Raw data:
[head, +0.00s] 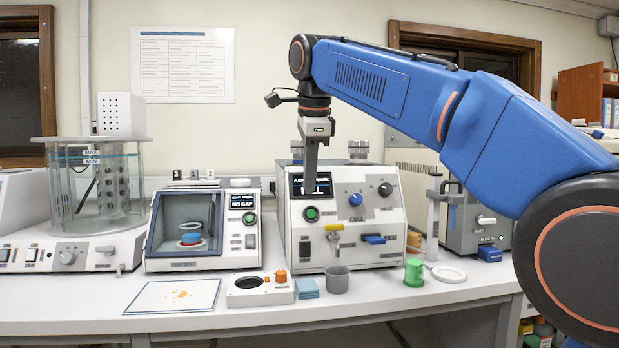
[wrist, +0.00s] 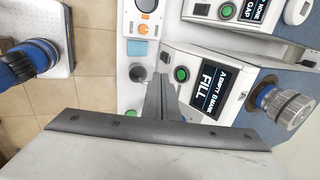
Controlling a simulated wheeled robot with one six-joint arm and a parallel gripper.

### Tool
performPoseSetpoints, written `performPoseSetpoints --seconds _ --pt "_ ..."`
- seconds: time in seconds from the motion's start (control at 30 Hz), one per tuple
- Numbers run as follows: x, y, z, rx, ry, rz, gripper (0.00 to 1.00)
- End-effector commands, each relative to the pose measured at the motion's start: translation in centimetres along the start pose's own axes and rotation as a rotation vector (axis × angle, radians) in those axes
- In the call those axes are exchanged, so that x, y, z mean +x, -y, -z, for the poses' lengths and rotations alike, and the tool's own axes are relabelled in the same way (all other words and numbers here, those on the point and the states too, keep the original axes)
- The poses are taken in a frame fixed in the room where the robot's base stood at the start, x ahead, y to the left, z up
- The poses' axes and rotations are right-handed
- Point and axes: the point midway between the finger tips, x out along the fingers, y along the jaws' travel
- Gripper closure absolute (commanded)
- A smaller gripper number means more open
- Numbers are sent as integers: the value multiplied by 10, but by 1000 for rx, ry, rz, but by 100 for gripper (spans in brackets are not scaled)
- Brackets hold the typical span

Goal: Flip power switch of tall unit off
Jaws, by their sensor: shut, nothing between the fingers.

Problem requirements:
Your task is to extract the lines running from the one with "- Brackets hold the typical span" to the end of the material, inclusive, copying each exactly and adding nothing.

Exercise output:
- Brackets hold the typical span

Goal: Flip power switch of tall unit off
Jaws, by their sensor: shut, nothing between the fingers.

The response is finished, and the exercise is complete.